Banck (Laurent) né à Norkoping, & mort en 1662, fut professeur en Jurisprudence à Francker, après ses voyages en plusieurs pays de l’Europe : on remarque entre ses livres, celui de la taxe de la chancellerie romaine, dont il donna une nouvelle édition. On sait que ce livre fut imprimé à Rome en 1514, à Cologne en 1515, à Paris en 1520 & en 1545 ; à Francfort en 1612, à Bois le-Duc en 1664 : enfin, on ne sauroit croire combien de fois ce livre singulier a été imprimé depuis. L’inquisition d’Espagne & de Rome l’ont condamné, en supposant que les hérétiques l’avoient corrompue. (D. J.)

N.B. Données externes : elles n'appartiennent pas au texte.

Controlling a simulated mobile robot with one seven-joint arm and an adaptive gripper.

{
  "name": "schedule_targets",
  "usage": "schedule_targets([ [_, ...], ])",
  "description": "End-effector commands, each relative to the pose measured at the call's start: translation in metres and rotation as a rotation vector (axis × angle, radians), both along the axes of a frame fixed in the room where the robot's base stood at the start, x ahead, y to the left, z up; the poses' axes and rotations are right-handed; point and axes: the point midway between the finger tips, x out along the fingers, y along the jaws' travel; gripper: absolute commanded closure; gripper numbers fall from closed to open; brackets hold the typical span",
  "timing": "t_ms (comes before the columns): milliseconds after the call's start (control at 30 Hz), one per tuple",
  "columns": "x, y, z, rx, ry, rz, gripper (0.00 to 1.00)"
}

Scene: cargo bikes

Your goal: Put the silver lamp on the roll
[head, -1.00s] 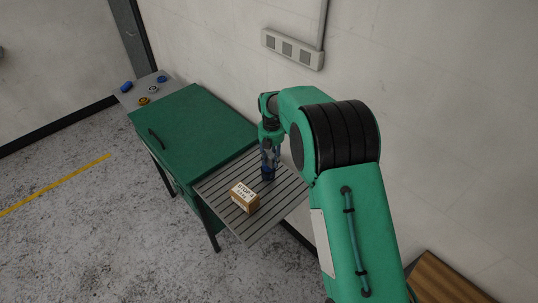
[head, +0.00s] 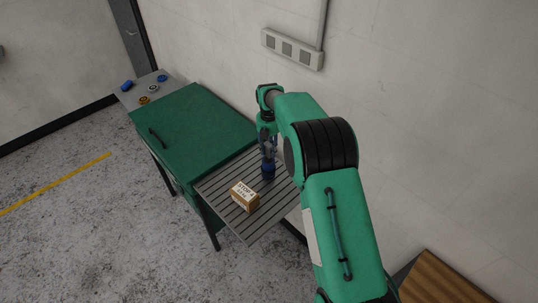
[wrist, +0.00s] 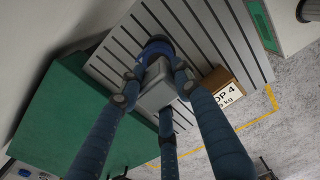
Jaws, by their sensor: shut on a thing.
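The silver lamp (wrist: 156,96) shows in the wrist view as a grey, boxy body between my gripper's blue fingers. My gripper (wrist: 155,88) is shut on it. A blue roll (wrist: 153,50) lies just beyond the lamp on the slatted shelf and is partly covered by it. In the head view the blue roll (head: 268,171) stands on the shelf, with my gripper (head: 268,151) right above it. The lamp is mostly hidden there by the fingers. I cannot tell whether the lamp touches the roll.
A cardboard box (head: 244,197) marked STOP 4 stands on the slatted shelf (head: 245,228) close to the roll. A green cabinet (head: 195,130) adjoins the shelf. Several small blue and yellow items lie on the grey surface (head: 140,92) behind it. The wall is close on the right.

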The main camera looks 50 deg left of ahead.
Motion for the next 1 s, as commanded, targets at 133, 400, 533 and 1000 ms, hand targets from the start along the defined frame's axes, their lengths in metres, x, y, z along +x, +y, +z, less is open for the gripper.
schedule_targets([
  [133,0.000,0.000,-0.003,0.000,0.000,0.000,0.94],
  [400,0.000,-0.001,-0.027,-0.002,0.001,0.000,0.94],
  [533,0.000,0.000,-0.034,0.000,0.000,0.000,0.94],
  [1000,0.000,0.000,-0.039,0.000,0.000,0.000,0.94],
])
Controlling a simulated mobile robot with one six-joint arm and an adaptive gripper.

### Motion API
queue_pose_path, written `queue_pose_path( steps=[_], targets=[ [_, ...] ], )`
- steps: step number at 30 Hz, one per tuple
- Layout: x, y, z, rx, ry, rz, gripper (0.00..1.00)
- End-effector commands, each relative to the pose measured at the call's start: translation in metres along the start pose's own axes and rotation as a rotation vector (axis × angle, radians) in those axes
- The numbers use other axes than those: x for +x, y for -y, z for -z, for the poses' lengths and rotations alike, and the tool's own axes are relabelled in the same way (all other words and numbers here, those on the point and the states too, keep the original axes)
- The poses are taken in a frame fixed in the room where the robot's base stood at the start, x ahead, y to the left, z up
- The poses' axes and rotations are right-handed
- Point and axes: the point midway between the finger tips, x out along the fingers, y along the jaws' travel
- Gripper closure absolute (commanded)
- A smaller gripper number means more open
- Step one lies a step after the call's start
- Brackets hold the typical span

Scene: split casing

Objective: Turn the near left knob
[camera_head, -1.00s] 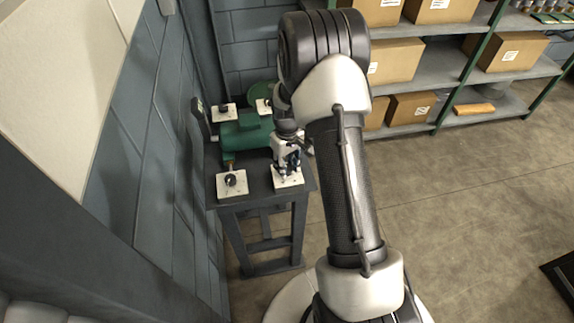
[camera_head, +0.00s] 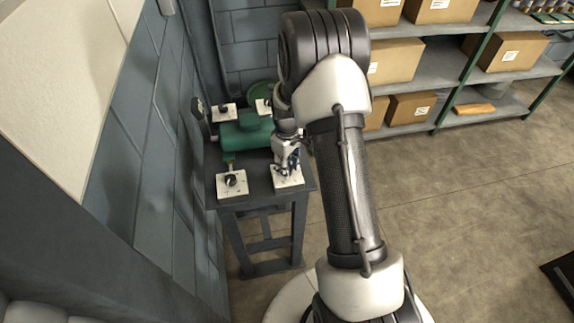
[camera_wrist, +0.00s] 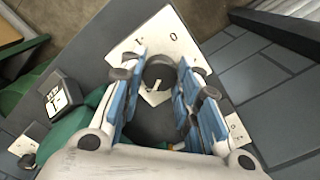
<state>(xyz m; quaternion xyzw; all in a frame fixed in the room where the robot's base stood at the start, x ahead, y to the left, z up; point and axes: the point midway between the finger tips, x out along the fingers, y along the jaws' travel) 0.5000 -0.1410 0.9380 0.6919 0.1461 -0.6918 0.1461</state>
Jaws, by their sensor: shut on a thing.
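Two white plates with dark knobs sit at the near edge of the dark stand. The near knob on the picture's left (camera_head: 231,180) is free, with nothing touching it. My gripper (camera_head: 287,167) is over the white plate on the picture's right (camera_head: 289,183), pointing down. In the wrist view, its blue-padded fingers stand either side of a dark round knob (camera_wrist: 157,72) with a pale pointer, shut on it. The fingers hide that knob in the head view.
A green casing (camera_head: 246,135) lies behind the near plates on the stand (camera_head: 258,204). Two more white plates with knobs (camera_head: 224,112) (camera_head: 263,106) are at the back. A block wall is close on the left; shelves with boxes (camera_head: 395,62) stand at the back right.

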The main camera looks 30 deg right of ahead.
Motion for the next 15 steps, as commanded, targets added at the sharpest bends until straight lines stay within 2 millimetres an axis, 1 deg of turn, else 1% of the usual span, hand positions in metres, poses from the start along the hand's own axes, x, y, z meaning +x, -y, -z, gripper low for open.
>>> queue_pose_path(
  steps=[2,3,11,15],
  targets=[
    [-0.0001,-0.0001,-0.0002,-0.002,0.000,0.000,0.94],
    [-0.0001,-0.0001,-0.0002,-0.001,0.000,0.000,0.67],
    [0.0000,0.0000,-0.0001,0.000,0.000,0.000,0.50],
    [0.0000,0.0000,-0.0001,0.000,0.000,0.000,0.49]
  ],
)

NORMAL, adj. (Géom.) une ligne normale, en Géometrie, est ce que l’on appelle autrement & plus ordinairement une perpendiculaire. Voyez Perpendiculaire.

NORMANDIE, (Géog.) belle & grande province de France, avec titre de duché ; c’est l’un de ses plus importans gouvernemens généraux, par sa situation sur la mer océane, dans le voisinage de l’Angleterre au septentrion, & dont elle n’est séparée que par le canal de la Manche. Elle est bornée à l’orient, par la Picardie & l’île de France ; au midi, par la Beausse, le Perche & le Maine ; & au couchant, par la Bretagne. Elle a environ 60 lieues du levant au couchant, depuis Aumale jusqu’à Valogne : sa largeur du midi au septentrion, est de trente lieues, depuis Verneuil-sur-l’Aure, jusqu’à la ville d’Eu & Tréport. Son circuit est d’environ 240 lieues, dont la plus grande partie est en côtes de mer ; mais particulierement le Cotantin qui avance dans la mer en maniere de péninsule.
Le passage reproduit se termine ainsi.